Before me, stretched a plastic kingdom of verdant grasslands dotted with castles, forests, and warring armies. It was populated with a host of magical races, ranging from noble knights to hideous ogres to undead skeleton warriors. This was the most epic fantasy world that my then-ten-year-old mind could imagine – and I had built it into existence with Lego.
My collection of these colorful little bricks let me make the fantasy realm of my dreams become a reality. They supported my childish creativity, and in doing so, they also sparked my lifelong passions for writing and storytelling. That’s the magic of Lego: with millions of unique brick combinations, every piece of Lego is an opportunity for the imagination to run wild.
From Pixar’s iconic Toy Story films to Netflix’s hit The Toys That Made Us series, it’s been widely recognized that quality playtime can have an incredible impact on a child. However, the unfortunate thing about most toys is that they are inherently limited. No matter how expansive your imagination may be, there’s only so much you can do with a toy car or action figure at the end of the day. Lego, on the other hand, has no such limitations. It has always been dedicated to one simple mission: helping kids to play well by capturing the simple joy of creativity. After all, this very concept is embedded in the company’s name – it’s a portmanteau of Leg godt, a Danish phrase meaning nothing less than “play well.”
On store shelves, Lego masquerades as a fairly typical toy. Every set comes in a box containing an assortment of pieces and an instruction booklet to build a pre-designed set – pretty standard stuff. However, it is only when these instructions end that the true fun begins. Every Lego set can be taken apart and reassembled into something else entirely. A racecar can be rebuilt as a spaceship, and a modern fire station can become a castle in a fantasy kingdom. Every brick offers boundless possibilities, allowing even the craziest ideas to materialize through the right pieces.
In large part, this incredible power of the brick is derived from Lego’s adherence to “The System.” Ever since the mid-1950s, nearly every single piece of Lego has been designed according to the same standards of size and structure.

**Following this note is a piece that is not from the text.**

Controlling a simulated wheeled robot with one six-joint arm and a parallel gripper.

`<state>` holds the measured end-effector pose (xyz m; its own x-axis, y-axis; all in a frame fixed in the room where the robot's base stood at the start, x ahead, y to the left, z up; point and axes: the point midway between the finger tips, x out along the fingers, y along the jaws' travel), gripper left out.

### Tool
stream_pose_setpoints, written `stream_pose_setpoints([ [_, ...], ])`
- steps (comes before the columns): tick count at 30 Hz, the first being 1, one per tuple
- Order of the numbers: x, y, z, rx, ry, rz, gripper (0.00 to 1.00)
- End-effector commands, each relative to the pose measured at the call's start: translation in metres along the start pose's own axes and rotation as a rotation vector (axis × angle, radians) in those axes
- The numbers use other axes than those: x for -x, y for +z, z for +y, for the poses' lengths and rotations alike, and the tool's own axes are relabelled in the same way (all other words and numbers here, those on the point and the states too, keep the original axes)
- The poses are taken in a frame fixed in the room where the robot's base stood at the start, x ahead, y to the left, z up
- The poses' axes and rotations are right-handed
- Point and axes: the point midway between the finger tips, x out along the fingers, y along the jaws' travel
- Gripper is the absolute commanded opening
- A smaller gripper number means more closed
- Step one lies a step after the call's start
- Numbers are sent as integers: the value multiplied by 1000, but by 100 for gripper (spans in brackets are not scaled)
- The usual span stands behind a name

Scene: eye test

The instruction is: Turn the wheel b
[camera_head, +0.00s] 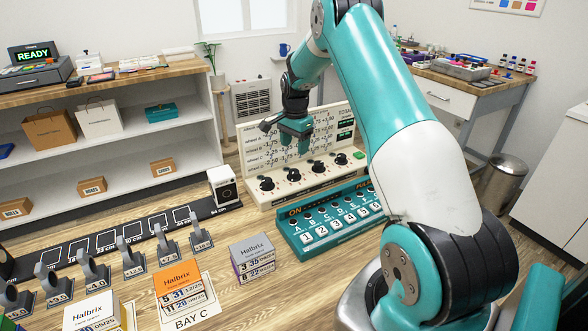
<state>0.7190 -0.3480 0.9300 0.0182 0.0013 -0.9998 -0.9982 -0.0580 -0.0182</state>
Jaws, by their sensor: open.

This allows for something truly special: you can take one brick from a new set from 2019 and pair it with a piece made in 1959, and they will both click together perfectly. It ensures that over the company’s more than half a century of brick making, there’s a piece for every wild idea. In fact, according to Kristen Stadelhofer, a Lego Culture Mediator quoted in The Toys That Made Us, there are over 900,000,000 unique combinations of pieces for a single group of 2×4 bricks alone. Considering the thousands of other types of bricks produced over the last sixty years, there are effectively endless combinations, again providing plenty of chances for imagination to shine through.
Perhaps the most surprising thing about these little bricks isn’t the way they can interlock with each other, but how they can impact their users. As explained in an excellent article from MIT, Lego naturally fosters an engineering-focused mindset, as should be expected with any type of construction toy. However, it can also promote a parallel, but somewhat contrasting behavior. Lego’s emphasis upon unbridled creativity easily supports an artistic viewpoint, creating an appreciation for the visual arts, design, and in my case, writing and storytelling.
Let’s go back to that medieval kingdom from the introduction. Growing up, it was my proudest achievement. Consisting of untold thousands of pieces and taking up several massive gray base plates, it was a gloriously ambitious project that used almost the entirety of my collection at the time. But it wasn’t long before I realized something about my medieval land: it needed a story. A realm this expansive and beautiful needed a detailed history of its own, one full of specific events and colorful characters. There was only one option available to me: I had to write. Thus, I began to craft little stories and poems about my kingdom, which soon grew into full-length novels and epics. Before long, I became more interested in my writing than in my creation. I haven’t stopped writing since then.
In more ways than one, this article wouldn’t exist if it weren’t for Lego. If my creations hadn’t inspired me to spend countless afternoons crafting their extensive stories, I likely wouldn’t have discovered my love of writing. Lego sparked my creativity more than any other toy had before it, and I know I’m not the only one to have had such an experience.
There are so many ways to play well. The best toys have the power to ignite the imagination, stimulate ingenuity, and foster lifelong passions. But not many toys offer the limitless opportunities that Lego does. With the endless potential contained within every single brick, Lego truly offers a playground for the imagination unlike anything else. Its creativity can inspire passions that last a lifetime, just as it has done for me. Lego gives imagination and personal expression free reign, and in my own experience, that’s the best possible kind of play.